さらに怖いのは、バノンはトランプとは違って、確固たる信念、思想を持って行動している点だ。バノンは20世紀初頭のフランスのルネ・ゲノンという形而上学者に傾倒しているという。いわゆる伝統主義をバノンは信奉している。評者はこの分野の思想について知らない。本書を読んで理解した範囲でいえば、西洋が没落した現代は間違っており、もっと古い時代の伝統に戻るべきだとバノンは信じている。具体的には、1314年のテンプル騎士団の壊滅と、1648年のウェストファリア条約が西洋の精神的な没落の始りだと考えているという。
そして、バノンは次のように考えているという。
Bannon believes that the rise of nationalist movements across the world, from Europe to Japan to the United States, heralds a return to tradition. “You have to control three things,” he explained, “borders, currency, and military and national identity. People are finally coming to realize that, and politicians will have to follow.”

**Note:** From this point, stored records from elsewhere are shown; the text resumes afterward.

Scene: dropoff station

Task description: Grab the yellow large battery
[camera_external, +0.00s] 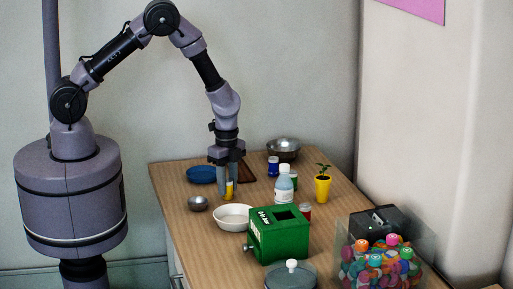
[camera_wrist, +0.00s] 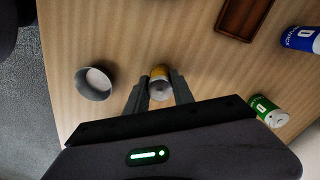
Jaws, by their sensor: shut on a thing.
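The yellow large battery (camera_external: 229,190) stands on the wooden table, low between the fingers of my gripper (camera_external: 227,191). In the wrist view the battery (camera_wrist: 159,84) shows its yellow side and a pale metal end. The fingers of my gripper (camera_wrist: 160,92) lie on either side of it and are shut on it. The arm reaches down from above, with the fingers near the table top. The far side of the battery is hidden by the fingers.
A small metal bowl (camera_external: 198,203) stands left of the gripper, a white bowl (camera_external: 233,217) in front. A blue plate (camera_external: 201,174) and a brown tray (camera_external: 247,173) lie behind. A bottle (camera_external: 284,188), a green box (camera_external: 279,237) and a plant pot (camera_external: 322,188) stand to the right.

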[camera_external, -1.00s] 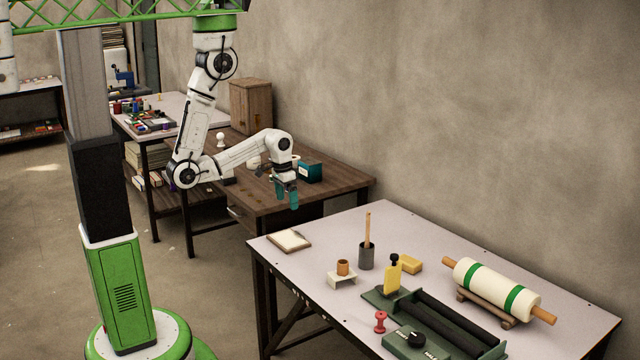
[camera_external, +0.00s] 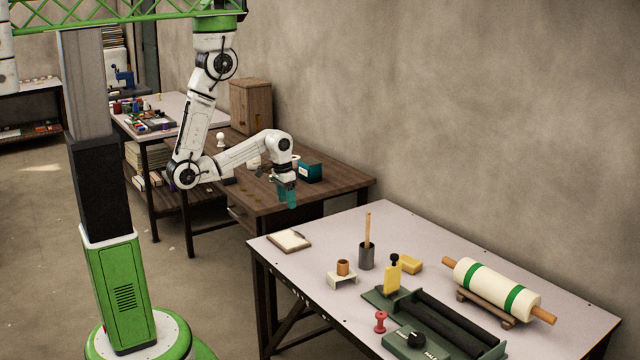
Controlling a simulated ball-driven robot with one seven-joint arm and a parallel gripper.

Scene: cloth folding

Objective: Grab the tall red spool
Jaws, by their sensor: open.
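A small red spool-shaped piece (camera_external: 380,321) stands upright on the pale table, left of the green machine. Small red items (camera_external: 117,107) also show on the far table among coloured things, too small to tell whether one is a tall spool. My gripper (camera_external: 288,203) has teal fingers and points down near the front right edge of the brown wooden table. It is open and holds nothing that I can see. It is well apart from the red piece and from the far table; the fingers are seen nearly edge-on.
The pale table (camera_external: 320,262) also bears a green machine with black rollers (camera_external: 455,325), a white roll with green bands (camera_external: 492,287), a dark cup with a stick (camera_external: 367,256), a clipboard (camera_external: 289,240) and yellow pieces. A teal box (camera_external: 308,171) stands on the brown table (camera_external: 345,183).

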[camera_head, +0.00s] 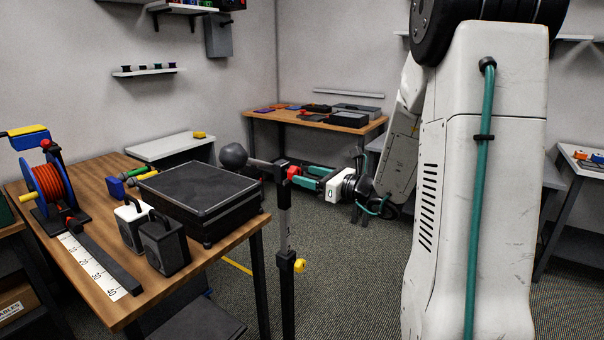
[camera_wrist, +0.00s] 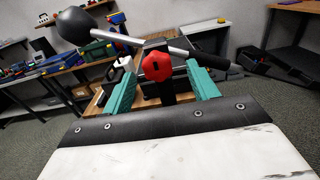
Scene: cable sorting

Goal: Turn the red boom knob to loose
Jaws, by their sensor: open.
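The red boom knob (camera_wrist: 157,67) sits on the clamp at the top of a black stand, where a grey boom (camera_wrist: 127,40) with a dark round ball (camera_wrist: 75,26) at its end passes through. In the head view the knob (camera_head: 293,171) is on the right side of the stand's post (camera_head: 284,217). My gripper (camera_wrist: 160,80) has teal fingers, open, one to each side of the knob. In the head view my gripper (camera_head: 305,174) reaches in from the right at the knob's height. I cannot tell whether the fingers touch the knob. No loose marking is readable.
A yellow knob (camera_head: 300,265) sits lower on the post. A wooden table (camera_head: 110,300) stands to the left, with a black case (camera_head: 200,195), a cable reel (camera_head: 48,182) and two small boxes. Another table (camera_head: 340,125) stands behind. Carpet around the stand is mostly clear.

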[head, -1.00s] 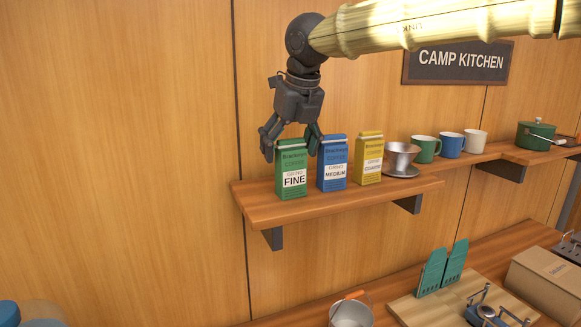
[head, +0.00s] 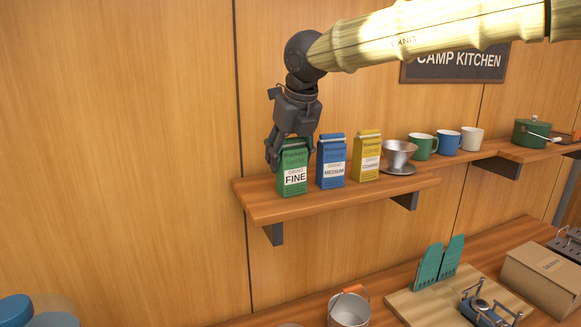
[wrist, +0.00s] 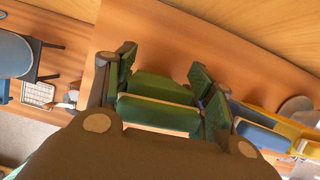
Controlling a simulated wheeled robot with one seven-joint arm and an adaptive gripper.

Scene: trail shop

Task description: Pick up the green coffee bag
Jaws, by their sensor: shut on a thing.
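The green coffee bag (head: 293,172), labelled FINE, stands upright at the left end of the wooden shelf (head: 262,213). My gripper (head: 291,146) is above it, pointing down, with its fingers shut on the upper part of the bag. In the wrist view the green bag's top (wrist: 158,112) shows between the two finger pads. The bag appears to rest on the shelf still.
The blue MEDIUM bag (head: 331,163) stands close to the right of the green one, then the yellow bag (head: 367,158) and a metal dripper (head: 399,153). Mugs and a green pot (head: 531,132) are farther right. The wall is close behind; left of the shelf is clear.

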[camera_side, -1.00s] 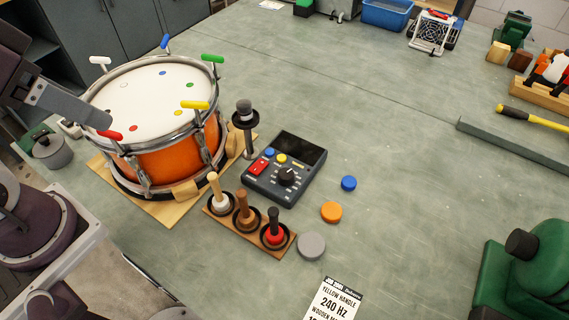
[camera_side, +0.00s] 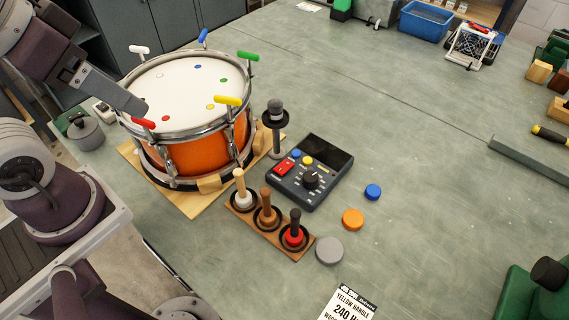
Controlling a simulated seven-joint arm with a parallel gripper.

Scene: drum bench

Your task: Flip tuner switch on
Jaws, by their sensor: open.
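The tuner (camera_side: 295,197) is a dark box on the bench, right of the drum. Its screen (camera_side: 327,152) is dark. My gripper (camera_side: 138,104) shows as a grey end over the drum's left rim, away from the tuner. It is open, with nothing seen in it; its fingers are hard to make out.
The orange drum (camera_side: 195,158) with coloured handles stands left of the tuner. A dark post (camera_side: 277,130) stands between them. A wooden rack (camera_side: 262,232) with three mallets lies in front. Blue, orange and grey discs (camera_side: 330,250) lie to the right.

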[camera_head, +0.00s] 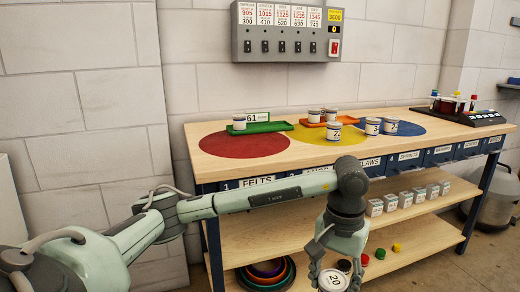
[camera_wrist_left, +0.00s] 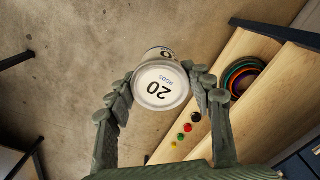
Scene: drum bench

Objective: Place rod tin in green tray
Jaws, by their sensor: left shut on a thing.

「バノンはこう信じている。ヨーロッパや日本、そしてアメリカにいたる世界中で、伝統への回帰を先取りする動きとして、国粋主義者の台頭がある。(この流れを後押しするには)『3つのことをコントロールすればいい』とバノンは説明する。『国境や通貨、そして軍隊と国のアイデンティティだ。そのことに皆、気づきつつあり、政治家たちもそれに追随するだろう』」
トランプの参謀は深い歴史的な洞察と思想をよりどころに、ポピュリズムをいかに利用し、社会を自らが信じる理想に近づけるかを考えていたのだ。そこに、巨額の資金援助も加わりトランプ大統領を生み出した。なんとも言えない読後感を残すノンフィクションだった。
最後に、バノンの名文句を紹介して終わりにしたい。トランプを大統領選で勝利に導いた後に、バノンは記者のインタビューを受け、その中で、大統領選の顛末はハリウッド映画にしてもいいのではないか、と水を向けられる。それに対する次のコメントはふるっている。
“Brother,” he said, “Hollywood doesn’t make movies where the bad guys win.”